Set down, in full, every record in the block.

[Start]

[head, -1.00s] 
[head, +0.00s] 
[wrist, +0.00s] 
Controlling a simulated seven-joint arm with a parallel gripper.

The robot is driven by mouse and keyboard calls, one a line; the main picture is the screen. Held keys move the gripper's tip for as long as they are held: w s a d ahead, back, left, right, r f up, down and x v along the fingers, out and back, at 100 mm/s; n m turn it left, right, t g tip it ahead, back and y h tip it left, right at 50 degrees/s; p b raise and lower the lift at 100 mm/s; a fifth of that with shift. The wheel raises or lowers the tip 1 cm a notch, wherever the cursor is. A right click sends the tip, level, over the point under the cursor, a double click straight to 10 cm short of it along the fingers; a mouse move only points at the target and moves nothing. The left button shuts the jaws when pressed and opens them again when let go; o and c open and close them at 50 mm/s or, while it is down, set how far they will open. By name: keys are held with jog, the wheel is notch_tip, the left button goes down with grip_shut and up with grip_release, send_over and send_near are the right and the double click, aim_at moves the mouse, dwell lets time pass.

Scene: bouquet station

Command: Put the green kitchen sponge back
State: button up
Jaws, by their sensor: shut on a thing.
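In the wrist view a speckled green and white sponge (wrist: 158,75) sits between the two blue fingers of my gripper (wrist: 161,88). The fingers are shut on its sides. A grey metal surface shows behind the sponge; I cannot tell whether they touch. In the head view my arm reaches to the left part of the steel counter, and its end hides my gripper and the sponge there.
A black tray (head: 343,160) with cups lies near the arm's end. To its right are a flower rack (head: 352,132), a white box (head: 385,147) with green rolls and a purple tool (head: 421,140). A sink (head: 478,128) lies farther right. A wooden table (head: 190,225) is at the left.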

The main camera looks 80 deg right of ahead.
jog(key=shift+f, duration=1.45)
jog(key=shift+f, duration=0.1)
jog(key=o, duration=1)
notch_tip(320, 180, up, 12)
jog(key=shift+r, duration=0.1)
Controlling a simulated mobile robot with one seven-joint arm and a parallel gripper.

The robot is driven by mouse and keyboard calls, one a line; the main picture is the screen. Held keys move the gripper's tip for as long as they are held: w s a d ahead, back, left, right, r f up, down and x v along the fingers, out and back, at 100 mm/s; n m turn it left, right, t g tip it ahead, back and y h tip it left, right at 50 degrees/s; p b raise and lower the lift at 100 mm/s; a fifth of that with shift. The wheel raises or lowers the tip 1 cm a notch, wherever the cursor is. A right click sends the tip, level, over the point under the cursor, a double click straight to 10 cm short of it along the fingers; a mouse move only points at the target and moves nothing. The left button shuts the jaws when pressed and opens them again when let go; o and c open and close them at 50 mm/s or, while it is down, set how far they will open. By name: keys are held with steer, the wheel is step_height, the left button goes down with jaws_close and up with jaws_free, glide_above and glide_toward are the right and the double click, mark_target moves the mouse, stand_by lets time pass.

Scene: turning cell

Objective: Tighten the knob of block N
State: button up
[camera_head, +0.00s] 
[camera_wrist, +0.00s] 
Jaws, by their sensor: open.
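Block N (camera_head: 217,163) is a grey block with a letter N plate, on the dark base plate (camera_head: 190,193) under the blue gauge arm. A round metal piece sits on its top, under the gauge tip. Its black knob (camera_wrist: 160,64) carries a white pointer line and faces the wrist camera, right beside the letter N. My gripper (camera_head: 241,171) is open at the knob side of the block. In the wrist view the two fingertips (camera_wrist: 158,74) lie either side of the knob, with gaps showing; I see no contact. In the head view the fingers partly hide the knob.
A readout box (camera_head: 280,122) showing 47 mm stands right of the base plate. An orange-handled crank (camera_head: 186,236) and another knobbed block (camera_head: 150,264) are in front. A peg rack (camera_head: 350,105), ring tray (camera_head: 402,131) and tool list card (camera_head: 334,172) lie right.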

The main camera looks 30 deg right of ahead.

[End]

Solution to this problem:
[head, -1.00s] 
[head, +0.00s] 
[wrist, +0.00s] 
Controlling a simulated seven-joint arm with a parallel gripper.

The robot is driven by mouse and keyboard calls, one a line; the main picture is the screen. Held keys move the gripper's tip for as long as they are held: w s a d ahead, back, left, right, r f up, down and x v along the fingers, out and back, at 100 mm/s; n m turn it left, right, t g tip it ahead, back and y h tip it left, right at 50 degrees/s; p b raise and lower the lift at 100 mm/s; a fifth of that with shift. The wheel raises or lowers the tip 1 cm a notch, wherever the cursor is. A right click sends the tip, level, over the point under the cursor, a double click straight to 10 cm short of it along the fingers; a mouse move only points at the target and moves nothing. The left button shuts the jaws when pressed and opens them again when let go; o and c open and close them at 50 mm/s or, while it is down, set how far they will open. By name: keys are held with jog, the wheel is notch_tip, the left button goes down with grip_shut and up with grip_release, send_over and send_near are the right and the double click, aim_at moves the mouse, dwell lets time pass.

Scene: bouquet station

Command: Put the green kitchen sponge back
State: button up
Jaws, by their sensor: shut on a thing.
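In the wrist view a speckled green and white sponge (wrist: 158,75) sits between the two blue fingers of my gripper (wrist: 161,88). The fingers are shut on its sides. A grey metal surface shows behind the sponge; I cannot tell whether they touch. In the head view my arm reaches to the left part of the steel counter, and its end hides my gripper and the sponge there.
A black tray (head: 343,160) with cups lies near the arm's end. To its right are a flower rack (head: 352,132), a white box (head: 385,147) with green rolls and a purple tool (head: 421,140). A sink (head: 478,128) lies farther right. A wooden table (head: 190,225) is at the left.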

The main camera looks 80 deg right of ahead.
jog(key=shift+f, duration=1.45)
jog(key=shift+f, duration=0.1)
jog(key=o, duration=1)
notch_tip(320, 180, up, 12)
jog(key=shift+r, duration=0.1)
Controlling a simulated mobile robot with one seven-joint arm and a parallel gripper.

The robot is driven by mouse and keyboard calls, one a line; the main picture is the screen. Held keys move the gripper's tip for as long as they are held: w s a d ahead, back, left, right, r f up, down and x v along the fingers, out and back, at 100 mm/s; n m turn it left, right, t g tip it ahead, back and y h tip it left, right at 50 degrees/s; p b raise and lower the lift at 100 mm/s; a fifth of that with shift. The wheel raises or lowers the tip 1 cm a notch, wherever the cursor is. A right click sends the tip, level, over the point under the cursor, a double click straight to 10 cm short of it along the fingers; a mouse move only points at the target and moves nothing. The left button shuts the jaws when pressed and opens them again when let go; o and c open and close them at 50 mm/s or, while it is down, set how far they will open. By name: keys are held with steer, the wheel is step_height, the left button goes down with jaws_close and up with jaws_free, glide_above and glide_toward are the right and the double click, mark_target moves the mouse, stand_by lets time pass.

Scene: turning cell

Objective: Tighten the knob of block N
State: button up
[camera_head, +0.00s] 
[camera_wrist, +0.00s] 
Jaws, by their sensor: open.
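Block N (camera_head: 217,163) is a grey block with a letter N plate, on the dark base plate (camera_head: 190,193) under the blue gauge arm. A round metal piece sits on its top, under the gauge tip. Its black knob (camera_wrist: 160,64) carries a white pointer line and faces the wrist camera, right beside the letter N. My gripper (camera_head: 241,171) is open at the knob side of the block. In the wrist view the two fingertips (camera_wrist: 158,74) lie either side of the knob, with gaps showing; I see no contact. In the head view the fingers partly hide the knob.
A readout box (camera_head: 280,122) showing 47 mm stands right of the base plate. An orange-handled crank (camera_head: 186,236) and another knobbed block (camera_head: 150,264) are in front. A peg rack (camera_head: 350,105), ring tray (camera_head: 402,131) and tool list card (camera_head: 334,172) lie right.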

The main camera looks 30 deg right of ahead.

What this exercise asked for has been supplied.